敦煌石窟壁画这种重彩壁画形式,除其艺术的欣赏价值以外,还可以尝试换一个视角,也能反映出宗白华先生对于意境表达的诸多理论。我国敦煌石窟壁画艺术伊始于印度佛教的传入,来源于希腊-罗马式的艺术与印度艺术,又与中国本土传统艺术发生巨大碰撞,进而产生其独特的具有西域风格的中国传统艺术形式,其风格稚拙、克制、精炼、博大而精深。

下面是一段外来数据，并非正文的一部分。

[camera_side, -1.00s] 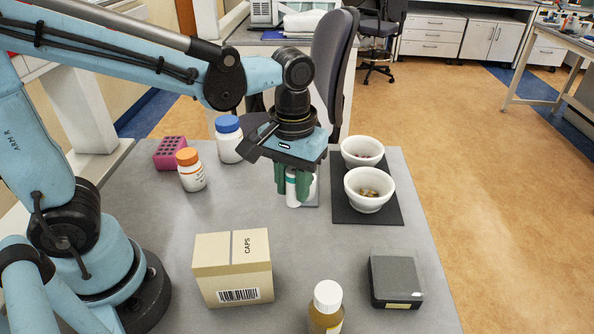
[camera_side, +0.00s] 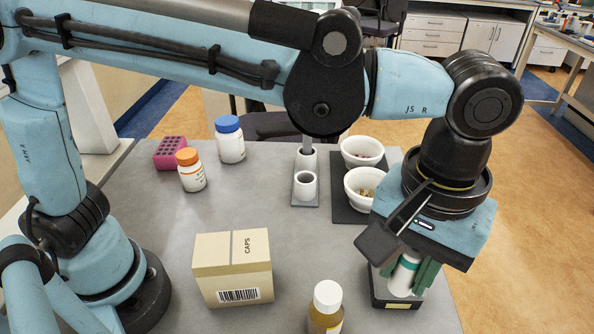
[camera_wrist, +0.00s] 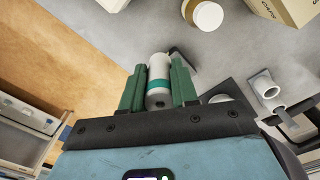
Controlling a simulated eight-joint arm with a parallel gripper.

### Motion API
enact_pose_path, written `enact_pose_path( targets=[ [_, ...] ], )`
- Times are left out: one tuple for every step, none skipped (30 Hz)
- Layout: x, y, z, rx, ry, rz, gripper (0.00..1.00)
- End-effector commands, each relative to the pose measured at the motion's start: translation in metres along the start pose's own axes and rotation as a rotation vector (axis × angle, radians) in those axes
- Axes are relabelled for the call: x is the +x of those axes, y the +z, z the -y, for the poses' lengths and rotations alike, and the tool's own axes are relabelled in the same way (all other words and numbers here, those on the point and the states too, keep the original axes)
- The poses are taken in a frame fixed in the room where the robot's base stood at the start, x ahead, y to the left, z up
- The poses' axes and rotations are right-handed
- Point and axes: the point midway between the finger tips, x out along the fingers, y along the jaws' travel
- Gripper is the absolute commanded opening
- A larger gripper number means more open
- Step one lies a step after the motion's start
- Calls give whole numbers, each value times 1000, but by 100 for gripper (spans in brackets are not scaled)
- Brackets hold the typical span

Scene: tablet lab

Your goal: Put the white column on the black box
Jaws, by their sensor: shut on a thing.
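The white column (camera_side: 404,276) has a green band and stands upright in my gripper (camera_side: 406,274). The green fingers are shut on its two sides. The black box (camera_side: 398,304) lies on the grey table at the front right, directly under my gripper. The column's lower end is over the box top; I cannot tell whether they touch.
An amber bottle (camera_side: 327,308) stands left of the box. A CAPS carton (camera_side: 232,268) is further left. White bowls (camera_side: 361,184) on a dark mat and a grey two-socket holder (camera_side: 306,188) stand behind. Two capped bottles (camera_side: 190,170) (camera_side: 229,140) and a pink rack (camera_side: 170,153) are at back left.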

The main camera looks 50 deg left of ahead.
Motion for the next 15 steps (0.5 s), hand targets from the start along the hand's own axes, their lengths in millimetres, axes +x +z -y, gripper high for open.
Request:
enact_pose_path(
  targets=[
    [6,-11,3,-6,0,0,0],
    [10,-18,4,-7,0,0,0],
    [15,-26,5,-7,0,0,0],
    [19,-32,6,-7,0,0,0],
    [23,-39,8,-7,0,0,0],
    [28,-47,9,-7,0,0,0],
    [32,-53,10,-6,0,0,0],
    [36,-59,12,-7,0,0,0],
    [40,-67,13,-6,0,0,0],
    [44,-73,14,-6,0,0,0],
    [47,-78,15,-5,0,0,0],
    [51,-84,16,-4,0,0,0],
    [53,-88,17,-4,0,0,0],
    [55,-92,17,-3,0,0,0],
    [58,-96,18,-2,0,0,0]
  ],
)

中国传统艺术对于意境的诠释有很多艺术形式皆可有所探讨,不仅仅是敦煌石窟的重彩壁画艺术,在诗词、水墨山水画、苏州园林、中国戏曲等艺术形式中均可找到意境营造的痕迹,意境始终贯穿中华民族心灵、民族精神。作为20世纪中国美学界的双峰之一,宗白华先生的《美学散步》没有构建什么美学体系,只是以“慢慢散步之姿”教我们如何理解意境,教我们如何欣赏艺术作品,教我们如何建立一种审美的态度,直至形成艺术的人格,这正是中国艺术美学的精神所在。意境不仅仅是中国传统艺术的关键观念,更体现了我国传统文人的自由态度,再次深刻理解意境的含义有助于我们对中国传统艺术、文化的理解,更有效地做到文化自信,对于今天我们每个学习中国美学史的人仍有重大积极的影响,在中国美学史不断发展的今天仍有指导意义。